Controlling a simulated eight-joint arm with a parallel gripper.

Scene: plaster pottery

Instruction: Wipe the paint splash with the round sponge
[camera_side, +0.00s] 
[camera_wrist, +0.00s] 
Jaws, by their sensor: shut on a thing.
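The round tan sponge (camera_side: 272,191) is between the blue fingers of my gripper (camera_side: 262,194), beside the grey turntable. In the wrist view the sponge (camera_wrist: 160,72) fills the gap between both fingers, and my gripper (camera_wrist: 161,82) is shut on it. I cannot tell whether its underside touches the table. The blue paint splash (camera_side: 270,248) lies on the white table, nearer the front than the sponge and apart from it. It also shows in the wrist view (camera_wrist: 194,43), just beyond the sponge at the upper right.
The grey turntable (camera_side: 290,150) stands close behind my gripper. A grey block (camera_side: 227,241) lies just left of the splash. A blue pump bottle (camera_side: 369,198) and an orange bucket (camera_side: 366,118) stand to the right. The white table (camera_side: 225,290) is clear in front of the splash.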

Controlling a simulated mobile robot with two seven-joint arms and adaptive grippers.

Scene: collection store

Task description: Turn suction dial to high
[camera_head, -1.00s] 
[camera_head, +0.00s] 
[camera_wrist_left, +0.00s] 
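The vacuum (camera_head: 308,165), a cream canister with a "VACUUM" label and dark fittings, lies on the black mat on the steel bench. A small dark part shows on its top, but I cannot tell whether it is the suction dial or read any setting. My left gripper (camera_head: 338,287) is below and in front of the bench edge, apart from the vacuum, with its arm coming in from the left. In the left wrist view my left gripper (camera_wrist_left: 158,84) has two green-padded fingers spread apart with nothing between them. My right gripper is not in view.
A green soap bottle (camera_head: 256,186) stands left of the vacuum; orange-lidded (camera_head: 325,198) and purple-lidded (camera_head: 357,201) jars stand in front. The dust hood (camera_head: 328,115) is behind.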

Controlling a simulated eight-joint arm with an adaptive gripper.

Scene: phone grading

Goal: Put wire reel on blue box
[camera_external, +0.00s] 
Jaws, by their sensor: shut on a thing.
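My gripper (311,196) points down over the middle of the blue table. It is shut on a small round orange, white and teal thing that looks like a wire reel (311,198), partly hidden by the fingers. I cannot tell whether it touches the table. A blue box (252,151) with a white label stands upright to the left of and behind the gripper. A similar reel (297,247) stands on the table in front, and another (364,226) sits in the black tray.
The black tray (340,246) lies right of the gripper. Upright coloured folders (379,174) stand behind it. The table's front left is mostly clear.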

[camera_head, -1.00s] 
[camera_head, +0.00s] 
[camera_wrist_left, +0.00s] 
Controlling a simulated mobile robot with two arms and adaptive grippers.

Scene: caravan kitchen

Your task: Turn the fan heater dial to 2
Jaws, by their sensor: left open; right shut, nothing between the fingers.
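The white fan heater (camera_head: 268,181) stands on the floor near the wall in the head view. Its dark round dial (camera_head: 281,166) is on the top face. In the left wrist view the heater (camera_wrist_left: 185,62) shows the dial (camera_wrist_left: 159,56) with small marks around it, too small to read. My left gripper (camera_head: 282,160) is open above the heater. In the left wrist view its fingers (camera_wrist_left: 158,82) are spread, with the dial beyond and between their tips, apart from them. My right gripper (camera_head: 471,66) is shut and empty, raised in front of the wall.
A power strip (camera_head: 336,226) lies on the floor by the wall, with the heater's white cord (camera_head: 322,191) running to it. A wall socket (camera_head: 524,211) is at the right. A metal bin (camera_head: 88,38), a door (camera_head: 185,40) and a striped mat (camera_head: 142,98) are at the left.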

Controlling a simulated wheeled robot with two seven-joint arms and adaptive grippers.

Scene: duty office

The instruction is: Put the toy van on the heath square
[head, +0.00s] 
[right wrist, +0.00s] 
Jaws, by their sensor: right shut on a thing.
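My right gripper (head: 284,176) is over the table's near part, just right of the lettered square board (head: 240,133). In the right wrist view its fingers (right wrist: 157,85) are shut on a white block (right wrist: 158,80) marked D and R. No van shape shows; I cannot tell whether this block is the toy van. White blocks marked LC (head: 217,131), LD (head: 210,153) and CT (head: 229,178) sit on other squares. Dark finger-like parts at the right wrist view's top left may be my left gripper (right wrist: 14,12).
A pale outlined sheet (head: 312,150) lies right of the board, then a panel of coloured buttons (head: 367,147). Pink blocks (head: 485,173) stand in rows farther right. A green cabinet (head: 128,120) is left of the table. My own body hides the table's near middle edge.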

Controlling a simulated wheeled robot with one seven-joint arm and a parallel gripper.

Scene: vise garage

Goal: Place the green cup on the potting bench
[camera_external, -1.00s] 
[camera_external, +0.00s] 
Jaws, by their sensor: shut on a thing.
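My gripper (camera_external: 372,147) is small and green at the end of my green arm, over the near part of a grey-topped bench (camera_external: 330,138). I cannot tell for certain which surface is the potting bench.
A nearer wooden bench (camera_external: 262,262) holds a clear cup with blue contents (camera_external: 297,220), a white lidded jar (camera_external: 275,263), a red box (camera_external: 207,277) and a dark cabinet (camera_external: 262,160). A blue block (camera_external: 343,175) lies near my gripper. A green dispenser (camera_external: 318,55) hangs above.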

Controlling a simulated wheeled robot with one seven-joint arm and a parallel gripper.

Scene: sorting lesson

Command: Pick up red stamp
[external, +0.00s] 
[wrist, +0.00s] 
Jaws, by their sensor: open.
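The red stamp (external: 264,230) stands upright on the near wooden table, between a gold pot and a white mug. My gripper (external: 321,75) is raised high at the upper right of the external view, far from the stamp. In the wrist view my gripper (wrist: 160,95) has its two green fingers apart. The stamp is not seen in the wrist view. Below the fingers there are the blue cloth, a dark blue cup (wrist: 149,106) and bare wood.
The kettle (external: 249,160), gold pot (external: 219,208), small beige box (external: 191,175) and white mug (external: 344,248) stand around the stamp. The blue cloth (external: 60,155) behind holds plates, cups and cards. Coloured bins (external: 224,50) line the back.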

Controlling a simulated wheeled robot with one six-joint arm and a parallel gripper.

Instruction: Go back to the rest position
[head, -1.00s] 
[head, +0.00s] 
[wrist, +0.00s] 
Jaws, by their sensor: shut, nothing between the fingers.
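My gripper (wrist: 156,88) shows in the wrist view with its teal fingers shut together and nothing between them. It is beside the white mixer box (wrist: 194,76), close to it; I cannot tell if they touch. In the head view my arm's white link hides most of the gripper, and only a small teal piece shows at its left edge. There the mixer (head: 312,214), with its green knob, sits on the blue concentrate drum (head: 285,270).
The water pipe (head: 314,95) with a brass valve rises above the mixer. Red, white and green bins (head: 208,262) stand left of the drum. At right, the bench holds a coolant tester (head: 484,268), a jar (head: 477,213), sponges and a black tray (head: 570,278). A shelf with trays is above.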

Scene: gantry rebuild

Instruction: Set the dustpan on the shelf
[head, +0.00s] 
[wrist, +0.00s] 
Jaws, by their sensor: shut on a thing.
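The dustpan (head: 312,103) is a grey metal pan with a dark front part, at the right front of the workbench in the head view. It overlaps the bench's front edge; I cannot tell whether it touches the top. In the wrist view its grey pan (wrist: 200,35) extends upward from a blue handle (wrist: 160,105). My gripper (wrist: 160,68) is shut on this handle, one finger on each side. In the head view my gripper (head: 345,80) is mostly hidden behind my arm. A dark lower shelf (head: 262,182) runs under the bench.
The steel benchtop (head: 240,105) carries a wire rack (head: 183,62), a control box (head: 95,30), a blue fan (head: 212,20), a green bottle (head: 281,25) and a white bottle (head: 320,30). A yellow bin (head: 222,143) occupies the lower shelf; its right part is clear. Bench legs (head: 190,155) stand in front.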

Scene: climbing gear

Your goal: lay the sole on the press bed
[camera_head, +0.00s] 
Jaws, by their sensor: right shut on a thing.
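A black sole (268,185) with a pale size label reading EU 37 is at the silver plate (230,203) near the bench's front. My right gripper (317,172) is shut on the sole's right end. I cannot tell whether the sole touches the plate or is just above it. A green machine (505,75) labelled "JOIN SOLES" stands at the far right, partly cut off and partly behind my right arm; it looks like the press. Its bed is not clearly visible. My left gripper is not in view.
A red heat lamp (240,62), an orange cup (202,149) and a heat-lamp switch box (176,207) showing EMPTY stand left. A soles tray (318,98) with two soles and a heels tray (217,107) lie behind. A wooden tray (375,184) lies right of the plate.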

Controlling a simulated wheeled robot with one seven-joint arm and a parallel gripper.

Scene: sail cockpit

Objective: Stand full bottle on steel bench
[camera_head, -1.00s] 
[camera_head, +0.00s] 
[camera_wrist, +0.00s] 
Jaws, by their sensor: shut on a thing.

EXERCISE REQUIREMENTS: Tally the lines above that contain the word "grippers", and reply with only the number.

WRITTEN SOLUTION: 3